Measurements of the kinetics of excitons in in the optically-induced trap show that excitons in the region of laser excitation cool rapidly—within 4 ns—to the lattice temperature T = 1.4 K, while the excitons at the trap center are found to be cold—essentially at the lattice temperature—even during the excitation pulse.

The transport time of excitons to the trap center is about 40 ns, longer than the cooling time yet shorter than the lifetime of the indirect excitons. The observed time hierarchy τ_cooling < τ_transport < τ_lifetime is favorable for creating a dense and cold exciton gas in optically-induced traps and for in situ control of the gas by varying the excitation profile in space and time before the excitons recombine.

Indirect excitons, formed from electrons and holes that are confined to different QWs by a potential barrier, behave as dipoles oriented perpendicular to the plane, and an increasing exciton density causes an increase of the interaction energy. The repulsive character of the interaction is evidenced in experiments as a positive and monotonic line shift with increasing density, δE(x,y) = 4π e²n_2D d/ε. Due to the repulsive interaction, a ring-shaped laser spot should form a potential trap with the energy minimum at the ring center.

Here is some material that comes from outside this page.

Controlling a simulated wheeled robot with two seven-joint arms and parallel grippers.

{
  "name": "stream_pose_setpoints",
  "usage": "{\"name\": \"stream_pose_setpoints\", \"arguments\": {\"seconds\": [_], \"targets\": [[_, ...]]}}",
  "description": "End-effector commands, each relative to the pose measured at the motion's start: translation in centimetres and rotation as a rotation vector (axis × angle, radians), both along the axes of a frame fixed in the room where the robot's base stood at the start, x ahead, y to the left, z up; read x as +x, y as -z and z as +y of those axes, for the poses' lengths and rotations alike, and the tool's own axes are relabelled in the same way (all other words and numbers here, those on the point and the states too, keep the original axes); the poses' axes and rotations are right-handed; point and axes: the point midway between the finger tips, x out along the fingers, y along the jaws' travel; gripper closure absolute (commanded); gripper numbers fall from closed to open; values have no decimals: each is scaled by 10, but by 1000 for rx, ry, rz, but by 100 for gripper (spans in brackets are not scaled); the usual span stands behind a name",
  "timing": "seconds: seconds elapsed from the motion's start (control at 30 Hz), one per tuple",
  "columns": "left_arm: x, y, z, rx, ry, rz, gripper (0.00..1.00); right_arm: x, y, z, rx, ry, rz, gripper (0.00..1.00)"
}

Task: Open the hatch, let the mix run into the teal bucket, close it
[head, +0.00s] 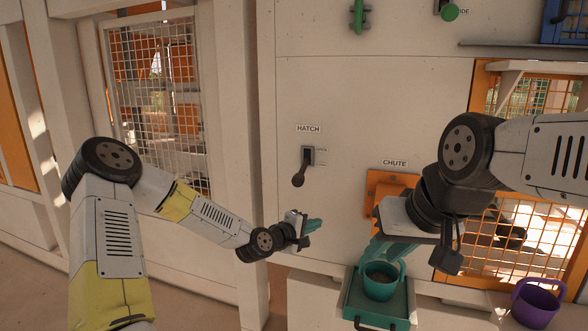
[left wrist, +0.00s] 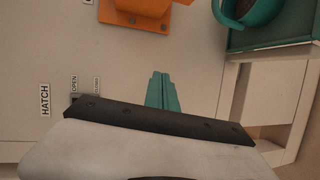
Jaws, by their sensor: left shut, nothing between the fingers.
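The hatch lever (head: 300,172) is on the pale wall under the HATCH sign, with its dark knob pointing down, away from the small OPEN label. The orange chute (head: 385,187) is on the wall to the right, partly hidden by my right arm. The teal bucket (head: 380,285) stands upright on a teal tray (head: 372,312) below it. Its inside looks brownish; I cannot tell how full it is. My left gripper (head: 314,226) is shut and empty, below and right of the lever, apart from it. My right gripper (head: 388,250) is just above the bucket; its finger gap is unclear.
A purple bucket (head: 536,304) stands at the lower right. A green handle (head: 358,14) and a green knob (head: 450,12) are high on the wall. Mesh panels (head: 160,90) flank the wall. The wall between the lever and my left gripper is clear.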

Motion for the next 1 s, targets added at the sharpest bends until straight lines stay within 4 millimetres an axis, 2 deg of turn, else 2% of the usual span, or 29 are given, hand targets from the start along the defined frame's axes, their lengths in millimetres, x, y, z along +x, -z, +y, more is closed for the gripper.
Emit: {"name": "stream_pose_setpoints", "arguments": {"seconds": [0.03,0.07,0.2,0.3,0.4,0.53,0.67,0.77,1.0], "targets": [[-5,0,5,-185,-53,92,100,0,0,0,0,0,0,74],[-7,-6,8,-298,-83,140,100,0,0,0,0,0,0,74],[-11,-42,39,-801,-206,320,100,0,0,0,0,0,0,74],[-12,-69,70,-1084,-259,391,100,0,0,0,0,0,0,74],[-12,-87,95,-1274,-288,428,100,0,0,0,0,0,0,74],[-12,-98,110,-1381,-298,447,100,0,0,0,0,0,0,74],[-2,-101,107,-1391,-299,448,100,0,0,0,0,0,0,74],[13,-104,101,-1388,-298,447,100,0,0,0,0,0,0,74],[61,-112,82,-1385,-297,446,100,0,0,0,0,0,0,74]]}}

Similarly to all optical traps, an important advantage of the laser induced exciton trapping is the possibility of controlling the trap in-situ by varying the laser intensity in space and time. Moreover, the excitons at the trap center are cold since they are far from the hot laser excitation ring. The long lifetimes of the indirect excitons allow them to travel to the trap center, due to their drift and diffusion, before optical recombination. This leads to accumulation of a cold and dense exciton gas at the trap center.